→ **WHAT THIS TASK INVOLVES**
Repeat only what lies from the line with "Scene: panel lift" to the line with "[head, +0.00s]", those two lines included, exactly as it stands; omit any images.

→ **RECORDED DATA**
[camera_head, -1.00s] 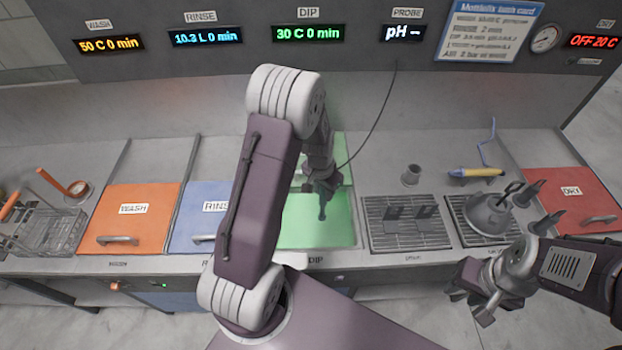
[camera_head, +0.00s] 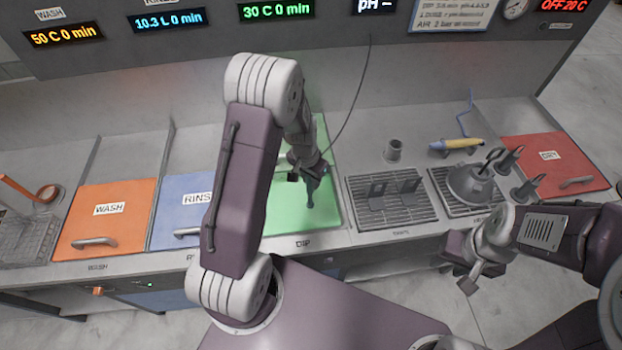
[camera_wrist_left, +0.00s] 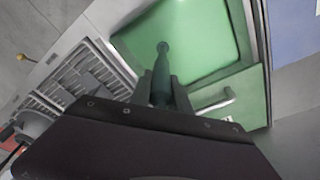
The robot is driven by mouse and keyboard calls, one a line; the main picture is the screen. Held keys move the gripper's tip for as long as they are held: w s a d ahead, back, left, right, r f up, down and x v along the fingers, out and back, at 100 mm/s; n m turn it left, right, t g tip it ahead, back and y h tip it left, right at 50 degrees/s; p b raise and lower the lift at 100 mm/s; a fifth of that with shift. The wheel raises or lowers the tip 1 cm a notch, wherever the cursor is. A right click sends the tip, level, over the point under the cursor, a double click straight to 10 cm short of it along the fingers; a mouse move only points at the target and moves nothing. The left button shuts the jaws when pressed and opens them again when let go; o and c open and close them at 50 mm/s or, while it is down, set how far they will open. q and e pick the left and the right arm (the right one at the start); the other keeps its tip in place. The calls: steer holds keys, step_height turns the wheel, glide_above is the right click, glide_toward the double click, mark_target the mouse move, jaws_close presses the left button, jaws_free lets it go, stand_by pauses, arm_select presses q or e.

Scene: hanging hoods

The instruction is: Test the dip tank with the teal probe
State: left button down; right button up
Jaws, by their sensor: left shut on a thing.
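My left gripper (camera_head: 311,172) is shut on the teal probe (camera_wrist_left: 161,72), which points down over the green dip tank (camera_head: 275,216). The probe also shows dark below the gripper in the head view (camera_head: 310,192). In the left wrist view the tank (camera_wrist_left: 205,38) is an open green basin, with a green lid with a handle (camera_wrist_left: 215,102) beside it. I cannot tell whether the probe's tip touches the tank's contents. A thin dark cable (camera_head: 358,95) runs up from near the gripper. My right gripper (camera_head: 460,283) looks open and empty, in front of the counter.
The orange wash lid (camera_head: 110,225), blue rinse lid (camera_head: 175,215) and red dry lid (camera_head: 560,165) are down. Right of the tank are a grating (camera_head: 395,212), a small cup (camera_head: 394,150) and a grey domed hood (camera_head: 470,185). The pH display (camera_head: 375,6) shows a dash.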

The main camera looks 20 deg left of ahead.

==

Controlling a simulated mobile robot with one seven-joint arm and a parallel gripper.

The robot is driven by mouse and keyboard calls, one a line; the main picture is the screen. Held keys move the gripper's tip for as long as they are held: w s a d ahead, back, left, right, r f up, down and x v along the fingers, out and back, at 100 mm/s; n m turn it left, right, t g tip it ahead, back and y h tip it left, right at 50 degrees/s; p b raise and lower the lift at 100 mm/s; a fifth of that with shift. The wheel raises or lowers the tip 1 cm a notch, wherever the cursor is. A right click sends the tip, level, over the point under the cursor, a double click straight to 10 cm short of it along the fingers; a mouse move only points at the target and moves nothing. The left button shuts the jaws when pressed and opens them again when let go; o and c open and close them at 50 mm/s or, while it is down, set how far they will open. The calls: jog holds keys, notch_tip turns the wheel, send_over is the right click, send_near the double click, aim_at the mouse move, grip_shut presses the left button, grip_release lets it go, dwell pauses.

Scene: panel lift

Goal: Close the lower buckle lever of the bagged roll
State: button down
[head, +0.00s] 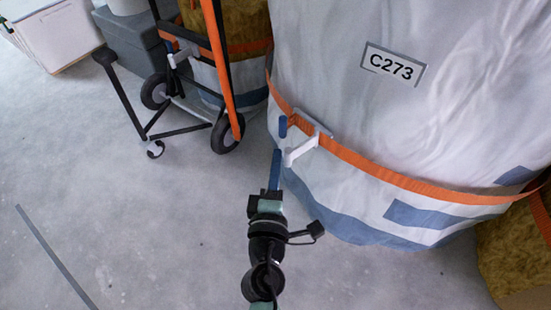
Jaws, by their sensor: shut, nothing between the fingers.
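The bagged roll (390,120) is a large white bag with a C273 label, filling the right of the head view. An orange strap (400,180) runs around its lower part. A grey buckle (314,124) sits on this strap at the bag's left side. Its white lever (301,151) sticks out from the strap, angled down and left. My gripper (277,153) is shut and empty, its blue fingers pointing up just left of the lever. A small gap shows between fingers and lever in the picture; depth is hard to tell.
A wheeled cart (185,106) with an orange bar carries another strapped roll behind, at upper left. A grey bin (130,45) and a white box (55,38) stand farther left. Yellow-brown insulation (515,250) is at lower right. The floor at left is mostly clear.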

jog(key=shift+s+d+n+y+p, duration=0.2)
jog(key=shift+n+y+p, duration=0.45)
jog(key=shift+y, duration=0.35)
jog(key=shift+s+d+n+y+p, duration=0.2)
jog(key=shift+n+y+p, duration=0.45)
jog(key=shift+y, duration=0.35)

--

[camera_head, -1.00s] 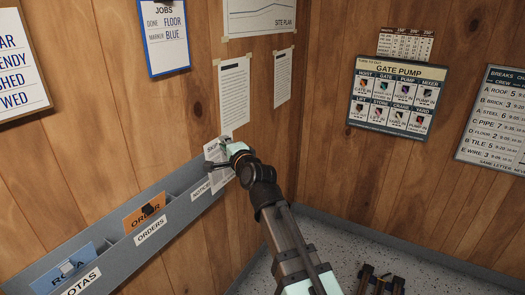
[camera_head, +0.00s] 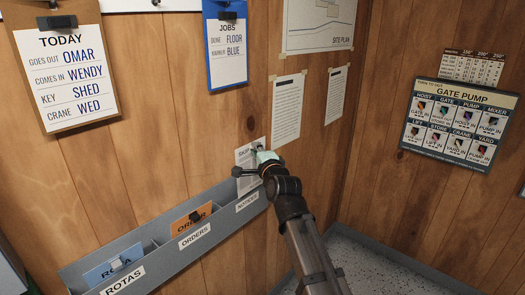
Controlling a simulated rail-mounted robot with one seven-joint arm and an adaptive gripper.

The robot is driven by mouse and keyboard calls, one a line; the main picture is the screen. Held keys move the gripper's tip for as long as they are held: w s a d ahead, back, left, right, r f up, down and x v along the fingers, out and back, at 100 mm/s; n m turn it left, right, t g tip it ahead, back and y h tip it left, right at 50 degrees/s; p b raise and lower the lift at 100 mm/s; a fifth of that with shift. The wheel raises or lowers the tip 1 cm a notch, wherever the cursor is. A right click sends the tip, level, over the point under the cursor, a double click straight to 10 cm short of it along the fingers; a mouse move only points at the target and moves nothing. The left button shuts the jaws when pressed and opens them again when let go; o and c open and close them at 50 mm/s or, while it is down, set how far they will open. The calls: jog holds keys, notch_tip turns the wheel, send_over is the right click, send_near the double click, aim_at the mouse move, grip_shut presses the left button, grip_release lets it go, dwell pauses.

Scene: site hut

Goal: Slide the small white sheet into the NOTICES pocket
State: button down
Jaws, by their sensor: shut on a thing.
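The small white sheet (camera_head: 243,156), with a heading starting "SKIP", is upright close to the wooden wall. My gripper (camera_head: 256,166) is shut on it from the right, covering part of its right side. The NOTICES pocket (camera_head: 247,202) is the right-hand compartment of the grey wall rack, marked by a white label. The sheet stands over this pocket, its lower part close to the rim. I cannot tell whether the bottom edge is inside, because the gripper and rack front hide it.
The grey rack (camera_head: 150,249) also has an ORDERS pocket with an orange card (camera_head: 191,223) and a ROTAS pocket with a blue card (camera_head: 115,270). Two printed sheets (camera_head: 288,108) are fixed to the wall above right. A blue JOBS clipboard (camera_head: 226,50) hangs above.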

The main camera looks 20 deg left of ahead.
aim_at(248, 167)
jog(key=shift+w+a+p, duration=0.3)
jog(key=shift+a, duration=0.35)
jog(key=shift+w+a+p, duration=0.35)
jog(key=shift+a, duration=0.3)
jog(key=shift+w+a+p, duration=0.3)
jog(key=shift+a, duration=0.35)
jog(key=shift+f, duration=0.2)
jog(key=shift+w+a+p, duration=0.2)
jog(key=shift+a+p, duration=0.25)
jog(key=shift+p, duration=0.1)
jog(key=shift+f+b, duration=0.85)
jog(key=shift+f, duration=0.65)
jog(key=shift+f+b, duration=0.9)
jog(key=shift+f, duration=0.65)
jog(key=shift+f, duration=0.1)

→ **REPLY TO THE TASK**
Scene: panel lift

Goal: Close the lower buckle lever of the bagged roll
State: button down
[head, +0.00s] 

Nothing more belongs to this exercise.